Afternoon drive time and I’m talking to my college friend Danny as he commutes home from work in Baltimore.
At times people have confused us as brothers which has sometimes made us wonder how far apart we really were. Before family emigrations, how many days afoot separated our ancestral villages? It couldn’t have been much. Enough of my family came from Poland and Russia and enough of his as well. Lives and families cast vast to the winds. People move across the oceans. Children are born and people die. One hundred years later, the son of one family and the son of another ascend the stairs to the third floor suites in Silliman College to begin their freshmen year at Yale. They set down their bags, they catch sight of one another. They sense a vague recognition.

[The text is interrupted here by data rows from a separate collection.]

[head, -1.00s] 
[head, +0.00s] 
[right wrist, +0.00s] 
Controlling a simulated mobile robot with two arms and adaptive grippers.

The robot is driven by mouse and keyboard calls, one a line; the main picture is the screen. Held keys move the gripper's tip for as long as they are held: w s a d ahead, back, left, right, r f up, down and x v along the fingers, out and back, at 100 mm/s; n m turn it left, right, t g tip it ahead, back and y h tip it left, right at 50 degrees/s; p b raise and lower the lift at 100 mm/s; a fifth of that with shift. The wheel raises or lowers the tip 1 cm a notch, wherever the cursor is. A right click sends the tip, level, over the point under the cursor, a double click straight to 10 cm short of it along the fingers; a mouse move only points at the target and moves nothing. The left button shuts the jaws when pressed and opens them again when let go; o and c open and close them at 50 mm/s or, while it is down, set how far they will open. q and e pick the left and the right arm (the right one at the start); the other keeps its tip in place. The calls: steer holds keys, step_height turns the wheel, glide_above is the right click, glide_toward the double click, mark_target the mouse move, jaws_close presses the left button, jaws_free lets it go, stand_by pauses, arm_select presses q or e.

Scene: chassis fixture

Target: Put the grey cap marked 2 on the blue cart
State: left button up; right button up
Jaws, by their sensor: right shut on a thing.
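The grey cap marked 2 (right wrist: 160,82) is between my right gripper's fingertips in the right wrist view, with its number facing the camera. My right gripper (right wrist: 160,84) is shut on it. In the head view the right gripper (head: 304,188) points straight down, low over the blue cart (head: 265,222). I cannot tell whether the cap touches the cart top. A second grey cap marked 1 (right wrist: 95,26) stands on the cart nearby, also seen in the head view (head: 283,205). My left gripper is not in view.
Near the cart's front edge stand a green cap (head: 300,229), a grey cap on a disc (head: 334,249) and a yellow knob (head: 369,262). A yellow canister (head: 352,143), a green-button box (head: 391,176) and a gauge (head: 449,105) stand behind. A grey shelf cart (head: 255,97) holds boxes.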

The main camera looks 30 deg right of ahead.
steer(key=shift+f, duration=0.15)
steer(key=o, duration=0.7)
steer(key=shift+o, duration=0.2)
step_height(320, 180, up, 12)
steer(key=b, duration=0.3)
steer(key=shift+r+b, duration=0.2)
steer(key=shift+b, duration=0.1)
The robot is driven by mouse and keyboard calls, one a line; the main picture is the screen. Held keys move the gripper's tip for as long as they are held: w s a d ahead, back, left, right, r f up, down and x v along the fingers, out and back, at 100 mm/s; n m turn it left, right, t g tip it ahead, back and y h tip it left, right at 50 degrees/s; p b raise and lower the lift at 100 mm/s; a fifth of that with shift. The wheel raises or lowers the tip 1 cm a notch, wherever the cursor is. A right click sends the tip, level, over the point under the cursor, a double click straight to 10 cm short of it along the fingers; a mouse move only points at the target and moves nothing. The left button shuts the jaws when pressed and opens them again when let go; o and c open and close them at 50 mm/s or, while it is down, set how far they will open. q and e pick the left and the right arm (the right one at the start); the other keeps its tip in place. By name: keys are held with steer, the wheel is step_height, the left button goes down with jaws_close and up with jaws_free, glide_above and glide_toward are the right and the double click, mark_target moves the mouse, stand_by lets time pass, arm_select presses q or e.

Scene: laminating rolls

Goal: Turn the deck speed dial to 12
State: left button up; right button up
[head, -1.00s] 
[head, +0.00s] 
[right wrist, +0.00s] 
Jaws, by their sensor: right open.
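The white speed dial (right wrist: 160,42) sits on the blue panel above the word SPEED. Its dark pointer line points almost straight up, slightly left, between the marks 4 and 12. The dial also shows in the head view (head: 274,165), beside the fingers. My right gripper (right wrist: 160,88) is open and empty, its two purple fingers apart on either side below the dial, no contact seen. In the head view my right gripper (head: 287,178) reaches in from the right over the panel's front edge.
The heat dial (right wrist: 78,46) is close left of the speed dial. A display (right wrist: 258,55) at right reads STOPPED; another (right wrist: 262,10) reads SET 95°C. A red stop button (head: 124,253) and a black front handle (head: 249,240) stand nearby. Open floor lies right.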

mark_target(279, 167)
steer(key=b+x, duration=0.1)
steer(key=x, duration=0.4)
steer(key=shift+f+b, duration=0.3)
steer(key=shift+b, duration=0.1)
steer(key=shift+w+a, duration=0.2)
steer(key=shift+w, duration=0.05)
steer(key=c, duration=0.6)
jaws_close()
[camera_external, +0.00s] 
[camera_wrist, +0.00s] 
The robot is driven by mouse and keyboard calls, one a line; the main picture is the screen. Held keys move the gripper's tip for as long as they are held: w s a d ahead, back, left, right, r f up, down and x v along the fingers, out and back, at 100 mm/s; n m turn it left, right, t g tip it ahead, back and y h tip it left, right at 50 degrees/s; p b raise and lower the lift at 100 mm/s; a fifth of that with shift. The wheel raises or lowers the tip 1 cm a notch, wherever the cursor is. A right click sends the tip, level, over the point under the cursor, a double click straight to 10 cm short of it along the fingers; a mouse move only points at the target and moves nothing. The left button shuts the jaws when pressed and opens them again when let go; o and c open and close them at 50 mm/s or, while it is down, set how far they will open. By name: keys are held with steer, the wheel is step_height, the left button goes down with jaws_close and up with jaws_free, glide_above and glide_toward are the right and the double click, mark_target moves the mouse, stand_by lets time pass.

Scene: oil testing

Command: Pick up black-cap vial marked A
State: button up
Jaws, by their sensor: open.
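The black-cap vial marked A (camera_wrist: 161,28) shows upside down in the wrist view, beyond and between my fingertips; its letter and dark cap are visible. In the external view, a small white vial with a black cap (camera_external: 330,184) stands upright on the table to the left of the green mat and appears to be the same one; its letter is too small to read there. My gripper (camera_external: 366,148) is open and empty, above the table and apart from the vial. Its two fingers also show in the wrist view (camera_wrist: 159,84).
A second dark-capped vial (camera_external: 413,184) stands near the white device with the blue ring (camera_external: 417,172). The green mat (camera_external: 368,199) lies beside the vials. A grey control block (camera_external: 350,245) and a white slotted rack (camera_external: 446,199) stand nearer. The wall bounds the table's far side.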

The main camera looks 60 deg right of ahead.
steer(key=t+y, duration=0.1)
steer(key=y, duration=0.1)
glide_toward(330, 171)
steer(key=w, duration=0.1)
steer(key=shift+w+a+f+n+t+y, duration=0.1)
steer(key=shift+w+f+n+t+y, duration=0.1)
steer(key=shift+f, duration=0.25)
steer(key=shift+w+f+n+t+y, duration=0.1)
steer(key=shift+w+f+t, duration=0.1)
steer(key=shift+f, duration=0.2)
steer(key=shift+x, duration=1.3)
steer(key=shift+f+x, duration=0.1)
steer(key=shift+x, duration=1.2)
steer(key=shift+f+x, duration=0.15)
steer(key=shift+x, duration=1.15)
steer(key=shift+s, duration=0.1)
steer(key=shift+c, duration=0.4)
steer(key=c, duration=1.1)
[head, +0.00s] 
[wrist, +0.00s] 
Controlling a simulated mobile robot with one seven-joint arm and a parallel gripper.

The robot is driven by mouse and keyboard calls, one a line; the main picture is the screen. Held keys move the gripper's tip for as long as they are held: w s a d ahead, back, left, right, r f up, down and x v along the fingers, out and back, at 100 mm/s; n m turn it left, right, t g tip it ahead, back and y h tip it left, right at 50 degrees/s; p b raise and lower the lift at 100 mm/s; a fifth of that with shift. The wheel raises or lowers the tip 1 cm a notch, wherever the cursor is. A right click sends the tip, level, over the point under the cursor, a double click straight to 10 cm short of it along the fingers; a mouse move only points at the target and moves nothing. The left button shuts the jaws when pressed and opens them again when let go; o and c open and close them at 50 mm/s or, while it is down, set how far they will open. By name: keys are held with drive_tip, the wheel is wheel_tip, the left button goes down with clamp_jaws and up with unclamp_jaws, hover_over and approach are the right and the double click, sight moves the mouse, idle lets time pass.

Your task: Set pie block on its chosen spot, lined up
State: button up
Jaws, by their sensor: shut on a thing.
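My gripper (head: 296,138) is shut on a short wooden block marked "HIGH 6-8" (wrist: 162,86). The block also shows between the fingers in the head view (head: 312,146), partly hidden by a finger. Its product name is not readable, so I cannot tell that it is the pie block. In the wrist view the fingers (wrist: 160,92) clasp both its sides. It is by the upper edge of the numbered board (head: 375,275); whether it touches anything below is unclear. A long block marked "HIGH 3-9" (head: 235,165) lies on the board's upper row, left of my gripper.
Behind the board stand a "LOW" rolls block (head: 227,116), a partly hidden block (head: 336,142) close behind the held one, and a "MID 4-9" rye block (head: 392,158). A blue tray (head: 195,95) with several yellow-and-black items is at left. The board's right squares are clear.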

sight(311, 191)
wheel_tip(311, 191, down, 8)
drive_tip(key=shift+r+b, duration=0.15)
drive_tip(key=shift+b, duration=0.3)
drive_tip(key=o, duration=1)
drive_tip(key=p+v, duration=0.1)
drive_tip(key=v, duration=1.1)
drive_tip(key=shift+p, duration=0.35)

Now, twenty five years later, I tell Danny about my ancestry experience and he provides the names of his paternal and maternal grandparents. That night I go online and enter names and birth dates. Family trees and homes and turn of the century censuses coalesce and link to family trees compiled by other people. Danny’s maternal grandfather, Benjamin Mermelstein emerges out of the fog. Years in Baltimore. Naturalization, emigration. Poland. The Ukraine.
It’s two in the morning in California on an autumn night. It hurts to stir the waters and have this debris surface. I sense these people welling up out of Poland and the Ukraine and the Belorus in the 1880’s. Something ungood was afoot and by some miracle, Danny’s kin and my kin sensed it. They registered a tidal pull and one way or another they decided that now, in this moment, it was time to go.
Documents appear that identify Danny’s ancestral home. And here I feel a pit in my stomach.
Benjamin Mermelstein came from the village of Trochenbrod.